SXSW FILM 2013
By Linc Leifeste | March 21, 2013
Director: Destin Cretton
Writer: Destin Cretton
Starring: Brie Larson, John Gallagher Jr., Kaitlyn Dever, Keith Stanfield, Rami Malek, Kevin Hernandez, Alex Calloway, Stephanie Beatriz, Lydia Du Veaux, Frantz Turner
Short Term 12 is a pitch perfect film, consummately scripted, flawlessly cast, impeccably acted and adroitly paced. A heart-wrenching yet life affirming story of broken children (and formerly broken children who are now fractured young adults) stumbling through the wreckage of their lives trying to establish some semblance of control, the perpetually unloved defensively casting about for any taste of love. It’s not something you’ll hear me say often but the film struck me as nearly flawless in its look, feel and execution. Powerful stuff, it’s emotional impact stuck with me for days. That said, as the film rolled around in my head, there was some minor hesitation on my part, a slight reservation holding me back from fully embracing the idea of cinematic storytelling perfection. Call me cynical (I’ll answer to that) but all of the film’s main characters seem almost too purely sympathetic, flawless other than as a result of the damage done by unexamined others, who through their facelessness serve as a type of disposable “bad guy” to the wounded characters’ loveable “good guys.” But I quibble. This is a magical, amazing piece of filmmaking.
Grace (Brie Larson) and Mason (John Gallagher Jr.) are responsible for overseeing a large group of at-risk children in a short-term juvenile foster care home. Most of the kids are there for periods under twelve months and they have to leave by the age of 18, hence the name Short Term 12. While most of the children don’t seem to gravitate towards violence, these are youth with serious emotional problems: depression, OCD, suicidal tendencies and learning disorders. As well as spending days together in incredibly stressful and trying occupational endeavors, Grace and Mason are also discreetly in a serious relationship, on its surface a recipe for disaster.
Early on, we see Grace and Mason seemingly working in perfect tandem to gently guide, restrain and assist youth like Marcus (Keith Stanfield), a withdrawn, emotionally scarred 18-year old on the verge of being forced out and terrified by the idea and Sammy (Alex Calloway), an emotionally and socially stunted young boy who relies on stuffed animals to help him make it through the day and is prone to sudden mad dashes to escape. As well, they’ve got a new hire, Nate (Rami Malek), to train. Overworked and almost surely underpaid, it’s clear that Grace and Mason have a love for their wards and a love for each other but it’s a love that the nature of their careers constantly tests.

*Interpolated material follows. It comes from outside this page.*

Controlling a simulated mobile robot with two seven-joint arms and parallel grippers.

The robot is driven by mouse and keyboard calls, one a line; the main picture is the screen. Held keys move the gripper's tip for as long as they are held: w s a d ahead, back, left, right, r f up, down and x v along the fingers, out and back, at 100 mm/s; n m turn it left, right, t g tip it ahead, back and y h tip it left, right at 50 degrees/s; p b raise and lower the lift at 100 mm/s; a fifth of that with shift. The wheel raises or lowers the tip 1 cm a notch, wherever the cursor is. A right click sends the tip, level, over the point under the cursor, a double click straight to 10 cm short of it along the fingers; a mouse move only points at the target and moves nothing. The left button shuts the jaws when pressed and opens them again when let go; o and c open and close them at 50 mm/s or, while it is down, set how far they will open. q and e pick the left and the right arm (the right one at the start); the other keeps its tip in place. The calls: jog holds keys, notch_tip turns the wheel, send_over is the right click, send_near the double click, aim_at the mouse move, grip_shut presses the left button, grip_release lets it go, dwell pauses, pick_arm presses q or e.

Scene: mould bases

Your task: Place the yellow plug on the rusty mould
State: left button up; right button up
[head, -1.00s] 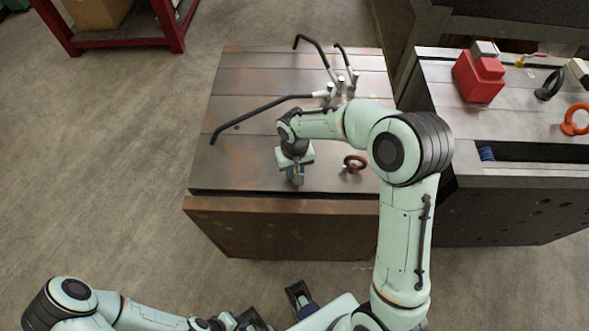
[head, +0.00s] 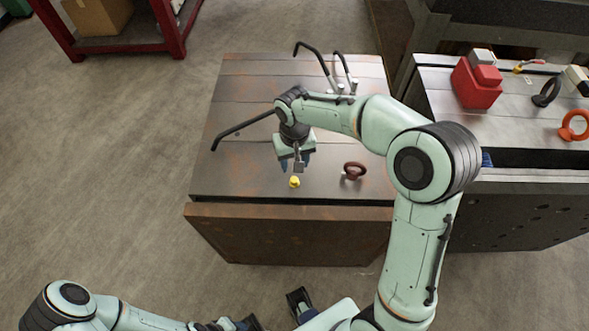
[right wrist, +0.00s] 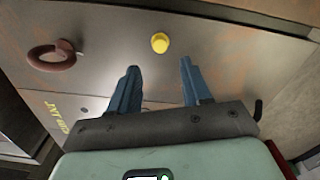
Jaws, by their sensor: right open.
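The yellow plug (head: 294,182) sits on the top face of the rusty mould (head: 240,160), near its front edge. It also shows in the right wrist view (right wrist: 160,43), beyond the fingertips and apart from them. My right gripper (head: 298,166) is over the mould, just behind the plug. In the right wrist view its blue fingers (right wrist: 160,67) are spread with nothing between them. My left arm comes in low at the left; its gripper (head: 262,317) is partly cut off at the bottom edge, and its jaw state is unclear.
A dark red eyebolt ring (head: 354,170) lies on the mould right of the plug. Black bent bars (head: 245,130) stand at the back and left. The neighbouring steel block at right holds a red block (head: 476,84) and an orange ring (head: 574,125). The mould's front left is clear.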

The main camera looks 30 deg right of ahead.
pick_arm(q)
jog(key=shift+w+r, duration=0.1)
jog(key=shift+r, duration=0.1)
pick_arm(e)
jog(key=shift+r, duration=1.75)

As the story unfolds, it becomes clear that Grace comes from a background no different than many of the kids she is trying to help. And when Jayden (Kaitlyn Dever), a young girl with deeply seeded anger control issues and prone to cutting herself, is shuffled off to the center by her irresponsible father, Grace sees a younger version of herself and all of the old wounds that she thought had scarred over are reopened, putting her at risk of losing her self-control and everything she cares about.
While there are any number of amazing performances turned in (John Gallagher Jr., Kaitlyn Dever, Alex Calloway, Kevin Hernandez) I can’t say enough about Larson’s beautiful turn as Grace, perfectly embodying a vacillating combination of damaged fragility and scarred indifference. But her performance is easily rivaled by Stanfield’s emotionally devastating Marcus, a young man whose level of creativity and intelligence is only rivaled by the level of despair and fear an uncaring world has created in him. Writer/director Cretton displays impeccable timing as he masterfully pulls back layer after layer from each character, until ultimately their fragile and damaged hearts are revealed and in the process I came to unashamedly love each of them in proportion to the depths from out of which they’ve managed to climb.